DATA SUPPLIED:
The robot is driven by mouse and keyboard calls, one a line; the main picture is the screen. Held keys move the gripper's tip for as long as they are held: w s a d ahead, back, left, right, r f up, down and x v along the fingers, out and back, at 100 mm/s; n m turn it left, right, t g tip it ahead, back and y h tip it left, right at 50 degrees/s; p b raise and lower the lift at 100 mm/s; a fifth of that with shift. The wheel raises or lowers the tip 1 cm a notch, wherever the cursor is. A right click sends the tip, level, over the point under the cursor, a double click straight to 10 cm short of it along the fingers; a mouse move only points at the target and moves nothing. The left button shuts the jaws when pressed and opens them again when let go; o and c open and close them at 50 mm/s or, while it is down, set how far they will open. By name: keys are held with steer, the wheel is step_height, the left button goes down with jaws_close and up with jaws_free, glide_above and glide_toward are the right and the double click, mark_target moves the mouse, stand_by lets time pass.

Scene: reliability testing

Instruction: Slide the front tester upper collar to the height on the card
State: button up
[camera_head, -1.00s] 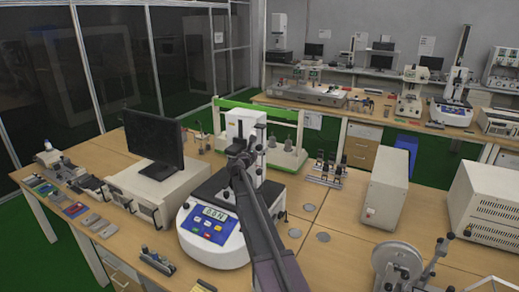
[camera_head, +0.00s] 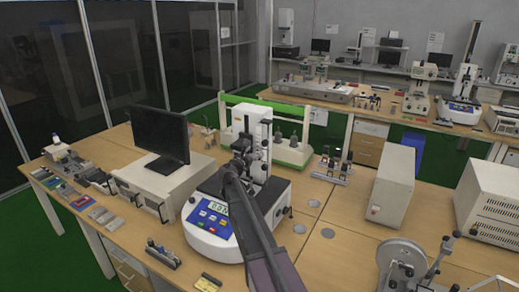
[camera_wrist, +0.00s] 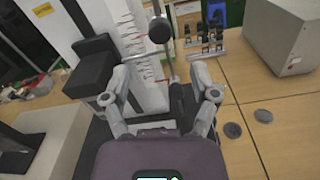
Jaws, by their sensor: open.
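The front tester (camera_head: 258,130) is a white column on a rounded white base with a blue panel and a small display, its digits too small to read surely. My gripper (camera_head: 246,153) is at the column's front, partly hiding its fittings. In the wrist view my gripper (camera_wrist: 162,75) is open, its fingers on either side of a thin upright rod (camera_wrist: 168,62). A round black knob (camera_wrist: 159,30) and a dark cylinder (camera_wrist: 182,100) show near the rod. I cannot tell which fitting is the upper collar. A yellow card (camera_head: 208,283) lies at the table's front, its writing unreadable.
A monitor (camera_head: 160,137) stands on a white box to the left. A green-and-white rig (camera_head: 290,152) is behind the tester. A beige cabinet (camera_head: 391,186) and a wheeled device (camera_head: 401,262) are to the right. Flat grey discs (camera_head: 328,233) lie on otherwise bare wood.

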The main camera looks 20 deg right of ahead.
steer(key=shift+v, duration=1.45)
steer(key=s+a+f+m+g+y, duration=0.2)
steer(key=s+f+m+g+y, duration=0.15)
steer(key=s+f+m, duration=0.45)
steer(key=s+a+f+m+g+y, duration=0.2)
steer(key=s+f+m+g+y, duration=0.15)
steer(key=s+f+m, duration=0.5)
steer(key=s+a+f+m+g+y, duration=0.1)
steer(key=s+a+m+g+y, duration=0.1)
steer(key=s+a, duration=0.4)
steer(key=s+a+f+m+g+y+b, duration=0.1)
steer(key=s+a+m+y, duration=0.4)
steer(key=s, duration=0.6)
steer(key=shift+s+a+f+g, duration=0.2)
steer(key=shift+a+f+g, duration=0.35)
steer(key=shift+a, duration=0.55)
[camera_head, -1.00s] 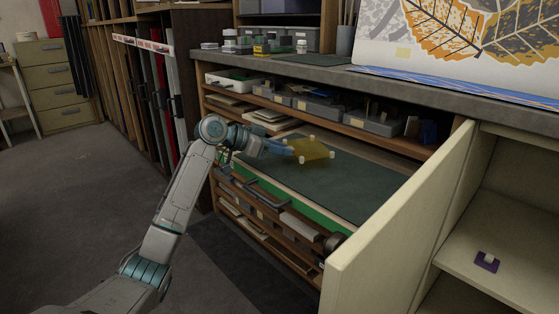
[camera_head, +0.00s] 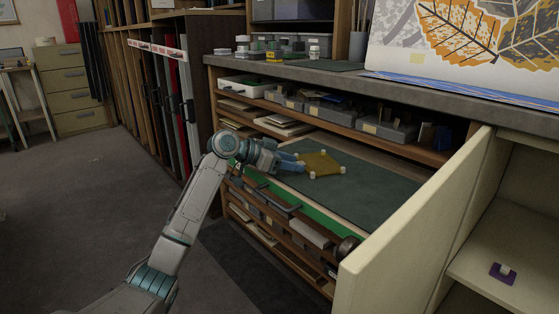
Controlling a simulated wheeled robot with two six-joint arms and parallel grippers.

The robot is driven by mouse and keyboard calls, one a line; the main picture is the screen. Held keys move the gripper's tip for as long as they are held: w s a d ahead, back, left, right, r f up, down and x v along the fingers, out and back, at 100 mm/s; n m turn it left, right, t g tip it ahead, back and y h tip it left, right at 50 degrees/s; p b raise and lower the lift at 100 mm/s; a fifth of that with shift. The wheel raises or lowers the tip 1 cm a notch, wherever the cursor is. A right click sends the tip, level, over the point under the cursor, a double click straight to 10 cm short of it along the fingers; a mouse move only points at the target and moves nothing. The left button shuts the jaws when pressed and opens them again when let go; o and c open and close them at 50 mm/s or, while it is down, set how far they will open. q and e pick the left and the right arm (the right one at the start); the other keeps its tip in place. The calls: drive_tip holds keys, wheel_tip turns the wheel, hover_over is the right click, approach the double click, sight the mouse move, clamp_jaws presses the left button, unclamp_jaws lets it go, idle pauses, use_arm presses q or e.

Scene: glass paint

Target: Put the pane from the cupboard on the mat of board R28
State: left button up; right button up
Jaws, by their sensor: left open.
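The amber pane (camera_head: 322,164), with white corner pieces, appears to lie flat on the dark green mat (camera_head: 375,195) of a pulled-out board, near its left part. My left gripper (camera_head: 299,162) is open, its blue fingers at the pane's left edge. I cannot tell whether they still touch it. The open cupboard (camera_head: 515,225) is at the right, its cream door (camera_head: 415,225) swung out toward me. A small purple piece with a white part (camera_head: 503,273) lies on its shelf. No board number is legible. My right gripper is not in view.
A grey worktop (camera_head: 330,78) with jars and a leaf picture (camera_head: 470,45) runs above the board. Grey bins (camera_head: 330,108) sit on the shelf beneath it. The cupboard door stands close to the board's right end. Open floor (camera_head: 75,200) lies at the left.

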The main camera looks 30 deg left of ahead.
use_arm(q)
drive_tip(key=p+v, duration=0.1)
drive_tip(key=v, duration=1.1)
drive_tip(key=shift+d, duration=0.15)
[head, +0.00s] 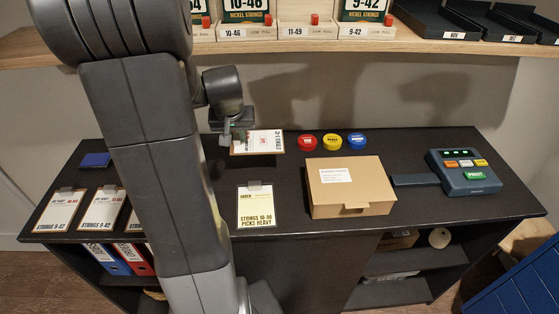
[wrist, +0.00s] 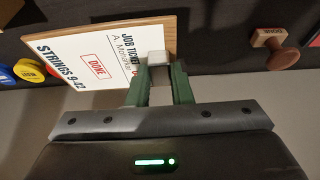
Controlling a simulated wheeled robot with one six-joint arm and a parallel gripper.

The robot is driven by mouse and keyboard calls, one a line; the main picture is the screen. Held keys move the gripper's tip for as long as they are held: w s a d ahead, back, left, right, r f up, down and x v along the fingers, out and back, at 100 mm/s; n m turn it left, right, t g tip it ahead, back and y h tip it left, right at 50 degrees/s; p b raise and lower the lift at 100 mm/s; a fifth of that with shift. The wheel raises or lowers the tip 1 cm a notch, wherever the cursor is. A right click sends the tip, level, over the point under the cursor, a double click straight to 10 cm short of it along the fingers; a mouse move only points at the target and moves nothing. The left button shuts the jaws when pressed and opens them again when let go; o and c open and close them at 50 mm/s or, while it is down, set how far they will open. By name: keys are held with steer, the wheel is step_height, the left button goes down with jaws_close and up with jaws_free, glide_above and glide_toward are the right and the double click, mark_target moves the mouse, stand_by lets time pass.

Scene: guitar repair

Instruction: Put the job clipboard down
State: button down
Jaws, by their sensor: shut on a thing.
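The job clipboard (head: 258,142) is a wooden board with a white job ticket. It is over the back of the dark counter, left of the coloured buttons. In the wrist view the clipboard (wrist: 95,62) shows a red DONE mark and the words "STRINGS 9-42". My gripper (head: 230,138) is shut on its clip edge; the green fingers (wrist: 158,85) show close up in the wrist view. I cannot tell whether the board touches the counter.
A yellow order card (head: 256,206) lies in front, with a cardboard box (head: 350,187) to its right. Red (head: 307,142), yellow (head: 332,142) and blue (head: 357,141) buttons sit behind the box. Other clipboards (head: 60,210) lie left. A wooden stamp (wrist: 276,45) shows in the wrist view.

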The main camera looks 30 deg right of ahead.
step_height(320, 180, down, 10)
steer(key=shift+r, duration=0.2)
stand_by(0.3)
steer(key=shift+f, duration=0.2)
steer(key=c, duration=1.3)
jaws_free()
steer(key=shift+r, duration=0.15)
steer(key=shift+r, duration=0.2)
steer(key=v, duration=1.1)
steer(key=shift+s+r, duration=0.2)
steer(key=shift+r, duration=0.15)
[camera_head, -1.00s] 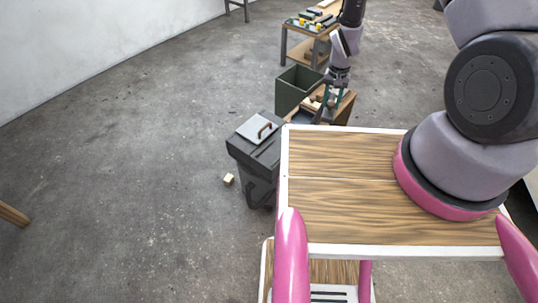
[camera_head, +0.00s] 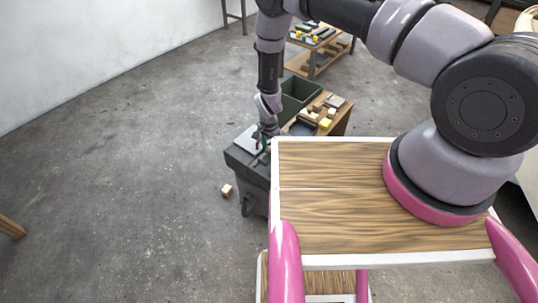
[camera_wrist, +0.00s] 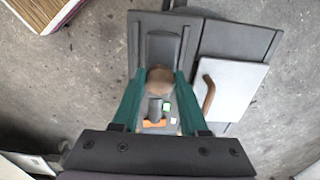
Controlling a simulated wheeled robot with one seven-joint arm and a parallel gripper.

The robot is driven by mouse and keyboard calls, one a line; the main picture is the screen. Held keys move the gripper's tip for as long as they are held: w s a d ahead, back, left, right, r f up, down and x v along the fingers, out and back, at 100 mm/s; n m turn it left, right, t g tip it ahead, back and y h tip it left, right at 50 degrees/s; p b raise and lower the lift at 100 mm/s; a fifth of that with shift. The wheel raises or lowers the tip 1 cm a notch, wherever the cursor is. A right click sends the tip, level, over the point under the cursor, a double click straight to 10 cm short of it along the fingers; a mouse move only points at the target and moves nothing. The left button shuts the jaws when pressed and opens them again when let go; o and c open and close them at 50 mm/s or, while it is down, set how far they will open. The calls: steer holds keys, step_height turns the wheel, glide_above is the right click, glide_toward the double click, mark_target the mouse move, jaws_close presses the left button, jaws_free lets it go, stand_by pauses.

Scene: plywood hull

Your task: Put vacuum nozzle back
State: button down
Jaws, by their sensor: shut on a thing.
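My gripper (camera_wrist: 160,78) has green fingers closed on a brown rounded piece (camera_wrist: 159,83) in the wrist view. I cannot tell whether this piece is the vacuum nozzle; no other thing is clearly a nozzle. My gripper (camera_head: 263,142) points down over the dark grey bin (camera_head: 247,168) in the head view, where the held piece is hard to make out. In the wrist view, dark shapes and small green and orange patches show below and around the piece. I cannot tell its height above them.
A light panel with a brown handle (camera_wrist: 208,94) lies on the bin's top. A green open box (camera_head: 299,92) and a low table with wooden blocks (camera_head: 341,118) stand beyond. A small block (camera_head: 227,190) lies on the floor.

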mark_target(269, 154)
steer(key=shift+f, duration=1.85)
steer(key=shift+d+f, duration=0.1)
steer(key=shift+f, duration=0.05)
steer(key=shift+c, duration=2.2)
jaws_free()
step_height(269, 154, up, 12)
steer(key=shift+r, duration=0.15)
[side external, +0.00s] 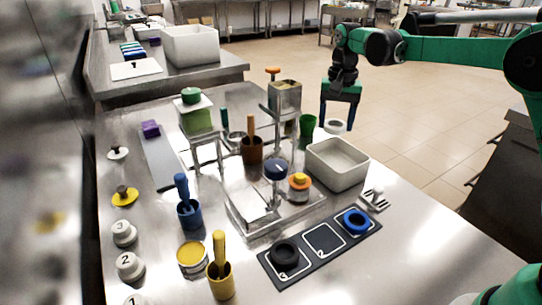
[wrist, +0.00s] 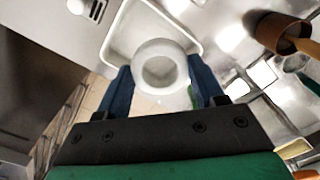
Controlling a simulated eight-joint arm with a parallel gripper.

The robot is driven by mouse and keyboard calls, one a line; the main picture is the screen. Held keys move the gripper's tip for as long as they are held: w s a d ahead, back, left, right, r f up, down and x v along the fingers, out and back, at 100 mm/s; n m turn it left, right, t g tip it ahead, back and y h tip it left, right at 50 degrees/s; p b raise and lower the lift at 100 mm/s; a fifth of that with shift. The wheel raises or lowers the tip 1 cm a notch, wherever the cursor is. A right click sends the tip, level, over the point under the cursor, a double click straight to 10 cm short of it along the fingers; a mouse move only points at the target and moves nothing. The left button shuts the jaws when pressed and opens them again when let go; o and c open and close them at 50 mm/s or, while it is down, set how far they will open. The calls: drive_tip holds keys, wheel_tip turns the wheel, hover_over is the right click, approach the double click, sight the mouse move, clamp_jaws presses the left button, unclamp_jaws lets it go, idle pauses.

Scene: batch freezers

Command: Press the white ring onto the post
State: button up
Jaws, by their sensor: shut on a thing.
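The white ring (side external: 335,125) is held in the fingers of my gripper (side external: 339,120), up in the air behind the white bin. In the wrist view the white ring (wrist: 160,47) sits between the two blue fingers (wrist: 160,85), its round hole facing the camera. I cannot tell for sure which part is the post. A steel stand (side external: 277,210) at mid-table has a vertical rod, a blue knob (side external: 276,170) and an orange piece with a yellow top (side external: 299,182). The ring is apart from all of these.
The white bin (side external: 338,165) stands between my gripper and the front of the table. A black tray (side external: 320,245) holds a black ring (side external: 285,253) and a blue ring (side external: 356,221); its middle square is empty. Tool cups (side external: 190,213) and a dispenser (side external: 200,122) stand to the left.

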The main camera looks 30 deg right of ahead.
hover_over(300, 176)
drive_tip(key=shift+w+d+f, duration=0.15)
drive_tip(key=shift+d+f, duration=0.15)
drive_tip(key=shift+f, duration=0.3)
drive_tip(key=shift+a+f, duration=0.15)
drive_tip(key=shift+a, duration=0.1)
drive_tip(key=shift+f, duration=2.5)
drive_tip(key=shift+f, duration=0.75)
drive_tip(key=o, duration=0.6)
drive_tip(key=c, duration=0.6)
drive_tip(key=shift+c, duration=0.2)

REQUIRED WORK: Search the records for the word "Instruction". Copy every line that has it.

TASK RESULT:
Instruction: Slide the front tester upper collar to the height on the card
Instruction: Put the job clipboard down

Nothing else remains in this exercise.